> _Material for this task_
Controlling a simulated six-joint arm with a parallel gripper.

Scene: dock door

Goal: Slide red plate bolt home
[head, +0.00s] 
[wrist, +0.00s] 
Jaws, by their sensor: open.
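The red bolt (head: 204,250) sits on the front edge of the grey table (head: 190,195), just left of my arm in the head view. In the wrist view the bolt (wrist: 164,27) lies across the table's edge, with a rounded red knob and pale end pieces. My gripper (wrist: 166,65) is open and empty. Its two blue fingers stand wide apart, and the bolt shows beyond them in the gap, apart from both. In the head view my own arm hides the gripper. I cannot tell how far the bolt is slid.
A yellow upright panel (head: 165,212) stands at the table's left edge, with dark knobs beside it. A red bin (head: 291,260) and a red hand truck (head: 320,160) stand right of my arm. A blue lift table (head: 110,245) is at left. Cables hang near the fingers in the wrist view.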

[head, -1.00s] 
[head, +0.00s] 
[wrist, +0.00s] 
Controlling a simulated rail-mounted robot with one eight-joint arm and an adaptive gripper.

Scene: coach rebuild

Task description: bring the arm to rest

> _Exercise brief_
Select every line above that contains the word "Scene", and copy it.

> _Correct answer_
Scene: dock door
Scene: coach rebuild

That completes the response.